Os economistas e a escassez

Autor Steven Horwitz

Em um mundo no qual as preocupações com o meio ambiente e os recursos naturais dominam a discussão política e são, para pessoas como Al Gore, “uma missão de geração [que fornece] um propósito moral” às nossas vidas, é fundamental pensarmos com clareza sobre questões como essas. A economia pode contribuir para essa discussão, fornecendo a sua perspectiva sobre palavras como “escassez” e “recursos”, que são com freqüência contestadas ou mal compreendidas.

Porém, a forma como os economistas usam essas palavras é vulnerável à má compreensão. Por exemplo, alguns ambientalistas acreditam que certos economistas negam a existência da escassez quando argumentam que nós não estamos verdadeiramente esgotando nossos recursos ou que a tecnologia pode solucionar qualquer problema relacionado a essa questão.

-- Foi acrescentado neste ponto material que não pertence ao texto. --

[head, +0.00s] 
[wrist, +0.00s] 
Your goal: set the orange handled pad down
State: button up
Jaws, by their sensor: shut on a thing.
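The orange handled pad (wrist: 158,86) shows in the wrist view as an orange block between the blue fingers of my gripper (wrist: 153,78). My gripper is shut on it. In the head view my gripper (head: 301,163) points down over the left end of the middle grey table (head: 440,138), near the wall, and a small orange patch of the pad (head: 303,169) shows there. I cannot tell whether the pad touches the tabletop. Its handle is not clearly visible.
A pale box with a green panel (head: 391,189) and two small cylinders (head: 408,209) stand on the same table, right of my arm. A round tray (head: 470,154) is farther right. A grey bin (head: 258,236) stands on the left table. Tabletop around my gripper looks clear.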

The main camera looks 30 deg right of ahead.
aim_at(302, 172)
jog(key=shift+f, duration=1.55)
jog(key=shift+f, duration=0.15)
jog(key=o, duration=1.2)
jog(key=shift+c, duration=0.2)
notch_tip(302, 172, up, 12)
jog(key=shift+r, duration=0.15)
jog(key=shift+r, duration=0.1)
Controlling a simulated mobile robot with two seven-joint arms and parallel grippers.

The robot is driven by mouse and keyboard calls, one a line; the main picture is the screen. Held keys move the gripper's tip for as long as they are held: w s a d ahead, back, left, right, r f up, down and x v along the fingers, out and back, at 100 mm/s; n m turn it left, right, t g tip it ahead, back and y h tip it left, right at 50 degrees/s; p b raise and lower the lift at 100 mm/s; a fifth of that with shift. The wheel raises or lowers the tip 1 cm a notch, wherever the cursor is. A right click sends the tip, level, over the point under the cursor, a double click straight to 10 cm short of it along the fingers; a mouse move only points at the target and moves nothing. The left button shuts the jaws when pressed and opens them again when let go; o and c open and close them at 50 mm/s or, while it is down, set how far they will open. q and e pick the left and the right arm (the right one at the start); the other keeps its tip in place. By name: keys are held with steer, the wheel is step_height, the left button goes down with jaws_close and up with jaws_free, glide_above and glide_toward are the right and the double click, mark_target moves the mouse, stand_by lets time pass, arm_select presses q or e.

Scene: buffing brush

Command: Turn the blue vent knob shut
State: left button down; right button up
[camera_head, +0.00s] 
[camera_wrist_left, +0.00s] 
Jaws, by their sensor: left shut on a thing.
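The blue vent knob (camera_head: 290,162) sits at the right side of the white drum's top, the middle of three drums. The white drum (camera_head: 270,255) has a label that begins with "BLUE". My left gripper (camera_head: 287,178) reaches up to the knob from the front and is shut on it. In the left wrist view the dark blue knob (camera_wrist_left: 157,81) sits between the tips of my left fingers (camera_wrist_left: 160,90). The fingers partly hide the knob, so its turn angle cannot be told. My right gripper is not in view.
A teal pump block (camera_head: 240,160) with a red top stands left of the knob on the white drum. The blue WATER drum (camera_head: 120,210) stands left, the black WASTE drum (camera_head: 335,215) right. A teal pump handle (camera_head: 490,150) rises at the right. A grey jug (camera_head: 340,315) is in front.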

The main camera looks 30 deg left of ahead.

Os tipos de argumentos criticados pelos ambientalistas estão mais ligados ao trabalho do falecido Julian Simon, em particular em sem livro The Ultimate Resource 2 [O recurso definitivo 2]. Entretanto, as críticas revelam uma profunda má compreensão das visões de Simon e de outros economistas pró-mercado.

É absolutamente verdadeiro que os recursos não-renováveis são limitados em termos físicos. Da perspectiva do geólogo, não há mais do que uma certa quantidade de petróleo a ser extraída.

Entretanto, da perspectiva do economista, o que importa não é a quantidade física, mas a eficiência com que um recurso satisfaz as necessidades humanas. Valorizamos o petróleo porque desejamos energia. Se através de novas tecnologias pudermos criar a mesma energia ou mais com menos petróleo, teremos sob certo aspecto mais petróleo do que tínhamos anteriormente. A quantidade existente de petróleo poderá então servir a uma quantidade maior de necessidades humanas. Além disso, a queda dos preços da extração também pode nos levar a encontrar novos campos ou à extração de recursos já conhecidos anteriormente, mas cujo alcance tinha um custo muito alto.

Então, os avanços tecnológicos realmente importam, não por abolirem a escassez, mas porque nos possibilitam prolongar os recursos que temos para que se tornem funcionalmente menos escassos do que eram antes.

Quando falamos de avanços tecnológicos, na verdade queremos dizer formas novas e mais eficientes de alcançarmos os fins para os quais os recursos antigos eram meios. Uma nova tecnologia pode nos possibilitar o uso de um recurso já existente, como o petróleo, de forma mais eficiente, mas também pode nos possibilitar soluções novas para o mesmo problema. Por décadas, a voz humana e dados foram transmitidos por cabos de cobre. Com o tempo, o preço do cobre subiu a um patamar que incentivou os empreendedores a encontrar outra forma para o fornecimento do mesmo serviço. Assim, eles desenvolveram um cabo de fibra ótica, tendo a areia como base, que pode transportar uma quantidade de dados milhares de vezes maior, por uma fração do custo do cobre. O desenvolvimento de embalagens de bebidas – caixas de suco – tem uma história similar, e vale a pena perceber que a diminuição de seu peso também reduziu o consumo de gasolina.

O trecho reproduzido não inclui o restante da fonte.